[START Supplied data]
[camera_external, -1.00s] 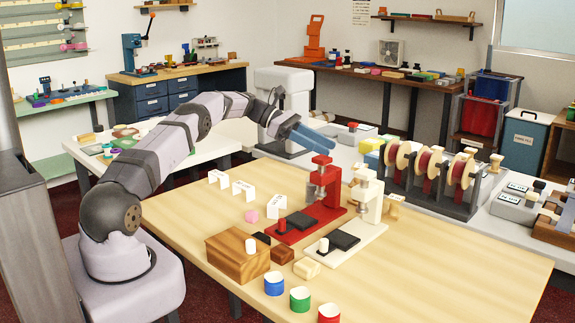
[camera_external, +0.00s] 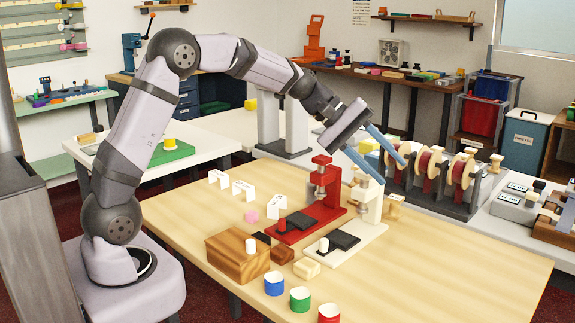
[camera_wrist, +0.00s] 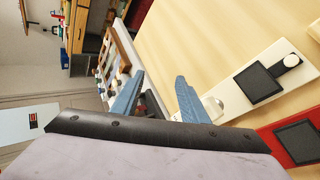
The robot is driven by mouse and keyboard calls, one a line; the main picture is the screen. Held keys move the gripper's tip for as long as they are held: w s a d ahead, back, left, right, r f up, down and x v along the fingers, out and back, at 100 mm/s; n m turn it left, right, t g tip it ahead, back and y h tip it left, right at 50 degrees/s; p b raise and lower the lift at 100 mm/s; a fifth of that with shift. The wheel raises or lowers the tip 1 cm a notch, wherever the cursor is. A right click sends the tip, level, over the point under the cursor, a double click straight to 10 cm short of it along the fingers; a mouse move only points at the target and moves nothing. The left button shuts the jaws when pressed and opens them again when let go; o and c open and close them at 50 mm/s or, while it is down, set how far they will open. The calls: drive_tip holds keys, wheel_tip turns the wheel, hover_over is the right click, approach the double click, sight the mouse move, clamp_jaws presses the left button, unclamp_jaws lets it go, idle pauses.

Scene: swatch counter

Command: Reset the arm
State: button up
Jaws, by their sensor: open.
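My gripper (camera_external: 392,171) is open with nothing between its blue fingers. It hangs in the air above the wooden table's (camera_external: 440,265) far right side, near the spool rack and behind the white press in the picture. In the wrist view the two fingers (camera_wrist: 160,78) stand apart, with bare table and a light edge beyond them. My arm is raised and arched, reaching to the right from its base at the left.
A red press (camera_external: 322,205) and a white press (camera_external: 366,205) stand near the gripper. A spool rack (camera_external: 460,206) is at the right. The front right is clear.

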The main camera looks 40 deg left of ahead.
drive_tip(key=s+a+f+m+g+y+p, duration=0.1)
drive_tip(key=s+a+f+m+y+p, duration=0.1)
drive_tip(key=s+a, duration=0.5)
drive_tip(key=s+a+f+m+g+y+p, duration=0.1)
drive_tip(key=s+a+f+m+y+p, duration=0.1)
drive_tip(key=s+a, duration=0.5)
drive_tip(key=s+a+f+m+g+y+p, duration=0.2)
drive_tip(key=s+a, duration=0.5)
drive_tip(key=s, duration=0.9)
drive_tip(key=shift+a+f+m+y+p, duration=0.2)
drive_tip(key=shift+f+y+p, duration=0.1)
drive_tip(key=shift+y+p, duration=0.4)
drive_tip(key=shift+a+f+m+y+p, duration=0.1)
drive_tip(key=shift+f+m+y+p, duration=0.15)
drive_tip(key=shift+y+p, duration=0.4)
[END Supplied data]
**Direction**
Make an exact reproduction of the listing above, without any pictures.

**Completed task**
[camera_external, -1.00s] 
[camera_external, +0.00s] 
[camera_wrist, +0.00s] 
The robot is driven by mouse and keyboard calls, one a line; the main picture is the screen. Held keys move the gripper's tip for as long as they are held: w s a d ahead, back, left, right, r f up, down and x v along the fingers, out and back, at 100 mm/s; n m turn it left, right, t g tip it ahead, back and y h tip it left, right at 50 degrees/s; p b raise and lower the lift at 100 mm/s; a fifth of that with shift. The wheel raises or lowers the tip 1 cm a notch, wherever the cursor is. A right click sends the tip, level, over the point under the cursor, a double click straight to 10 cm short of it along the fingers; a mouse move only points at the target and moves nothing. The left button shuts the jaws when pressed and opens them again when let go; o and c open and close them at 50 mm/s or, while it is down, set how far they will open. The calls: drive_tip holds keys, wheel_tip turns the wheel, hover_over is the right click, approach the double click, sight the mouse move, clamp_jaws presses the left button, unclamp_jaws lets it go, idle pauses.

Scene: swatch counter

Command: Reset the arm
State: button up
Jaws, by their sensor: open.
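My gripper (camera_external: 392,171) is open with nothing between its blue fingers. It hangs in the air above the wooden table's (camera_external: 440,265) far right side, near the spool rack and behind the white press in the picture. In the wrist view the two fingers (camera_wrist: 160,78) stand apart, with bare table and a light edge beyond them. My arm is raised and arched, reaching to the right from its base at the left.
A red press (camera_external: 322,205) and a white press (camera_external: 366,205) stand near the gripper. A spool rack (camera_external: 460,206) is at the right. The front right is clear.

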The main camera looks 40 deg left of ahead.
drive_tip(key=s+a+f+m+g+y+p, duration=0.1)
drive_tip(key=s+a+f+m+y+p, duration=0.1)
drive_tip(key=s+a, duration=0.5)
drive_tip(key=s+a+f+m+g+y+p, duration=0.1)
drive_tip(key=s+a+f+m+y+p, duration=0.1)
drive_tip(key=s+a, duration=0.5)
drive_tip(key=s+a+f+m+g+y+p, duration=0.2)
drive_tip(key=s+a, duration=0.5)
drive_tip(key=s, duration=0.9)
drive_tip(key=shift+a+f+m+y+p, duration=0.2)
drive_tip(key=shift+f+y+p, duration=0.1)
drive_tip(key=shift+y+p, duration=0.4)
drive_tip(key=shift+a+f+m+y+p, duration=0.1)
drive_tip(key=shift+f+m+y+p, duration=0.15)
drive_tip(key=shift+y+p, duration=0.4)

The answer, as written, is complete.